First came a rushed, middle-of-the night departure from their Kabul prison and wild ride south on the back of a rocket launcher. Then, a cold, sleepless night locked in a shipping container.
Minutes after she and seven colleagues were moved into a new jail, their fifth in more than three months, rockets came crashing down on the contested town. Men banged on the prison doors.
"We thought that was the Taliban coming back and this was the end of the road," Mercer said. "All of a sudden, an opposition soldier comes in with reams of ammunition around his neck, and he just started screaming, `You're free! You're free!"'
Mercer, 24, and fellow American Dayna Curry, 30, recounted their ordeal Friday at a news conference in Islamabad, a day after U.S. special forces helicopters whisked the eight aid workers out of Afghanistan.
Mercer called it "a Hollywood rescue," recalling how the women burned their head coverings to provide a beacon for the helicopters searching for them in the pre-dawn darkness Thursday.
Rested and upbeat after a day with relatives in Islamabad, Mercer and Curry said they were sustained by their Christian faith, their families' support and efforts by the U.S. government. They even had kind words for their Taliban captors.
"Considering the circumstances, the Taliban always treated us well," Mercer said. "There were Taliban who treated us as sisters."
The two Americans were arrested Aug. 5 on charges of attempting to convert Muslim Afghans to Christianity.
They described endless hours inside Taliban prisons and weeks without any contact with the outside world. To pass the tedium, they prayed, sang, exercised, hand-washed their clothes, played cards and even killed flies.
The boredom was broken by the thunder of the U.S. bombing raids in and around Kabul that began Oct. 7.
"There were times when we didn't know if we'd make it out alive," Curry said.
The Sept. 11 terror attacks in the United States and the ensuing war in Afghanistan complicated their case and may have delayed their release, the two said.

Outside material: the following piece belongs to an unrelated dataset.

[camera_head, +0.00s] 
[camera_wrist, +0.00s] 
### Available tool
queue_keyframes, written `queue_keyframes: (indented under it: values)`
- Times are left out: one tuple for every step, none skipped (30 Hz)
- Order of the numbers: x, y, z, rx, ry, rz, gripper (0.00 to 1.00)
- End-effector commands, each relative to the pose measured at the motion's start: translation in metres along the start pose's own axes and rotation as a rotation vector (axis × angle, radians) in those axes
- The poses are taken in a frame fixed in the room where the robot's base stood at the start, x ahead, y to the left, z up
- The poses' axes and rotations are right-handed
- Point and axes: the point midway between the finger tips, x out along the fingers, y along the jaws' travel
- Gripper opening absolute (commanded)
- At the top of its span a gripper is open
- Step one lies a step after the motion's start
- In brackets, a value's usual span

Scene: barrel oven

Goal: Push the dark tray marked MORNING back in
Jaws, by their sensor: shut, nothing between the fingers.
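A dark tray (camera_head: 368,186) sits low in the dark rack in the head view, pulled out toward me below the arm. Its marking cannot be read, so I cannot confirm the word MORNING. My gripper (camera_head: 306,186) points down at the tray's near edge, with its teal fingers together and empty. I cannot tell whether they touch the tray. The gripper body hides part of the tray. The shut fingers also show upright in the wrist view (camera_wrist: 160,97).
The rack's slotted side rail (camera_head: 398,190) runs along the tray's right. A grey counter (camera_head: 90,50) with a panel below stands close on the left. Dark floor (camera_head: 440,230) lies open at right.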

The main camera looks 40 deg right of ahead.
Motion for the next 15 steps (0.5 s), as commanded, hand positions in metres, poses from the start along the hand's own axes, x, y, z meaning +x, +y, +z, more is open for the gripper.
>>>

Taliban Supreme Court judges had indefinitely postponed their trial, saying they feared their anger over U.S. airstrike could hamper their ability to make a fair ruling.
Before their arrest, Curry said they traveled freely in Kabul and regularly held talks with Afghans, who would discuss Islam and ask about Christianity.
Of the Taliban accusations, "Eighty percent of the charges against us were false," Curry said.
She acknowledged that at the request of one Afghan family she had come to know, Curry made photocopies from a book about Jesus, and also showed the family a "Jesus film," actions that apparently caught the notice of the Taliban religious police.
Four German and two Australian colleagues also were released. Sixteen Afghans arrested along with them fled Tuesday when the Taliban pulled out of Kabul.
"We are all innocent of the charges and we are very sensitive to the culture and we don't go around preaching," freed Australian Diana Thomas said at an Islamabad news conference. "Really, it was a setup."
The Americans said they were never mistreated. Afghan prisoners, however, were routinely abused, they said.
"We saw some pretty atrocious things," Mercer said. "Women were being beaten until they bled. Women were being arrested because they ran away from their husbands who beat them."
She and Curry said they planned to leave Pakistan on Sunday and return to the United States after spending some time in Europe. Both women said they remain deeply attached to Afghanistan.
"We pray that the world continues to keep its eye on Afghanistan," Mercer said.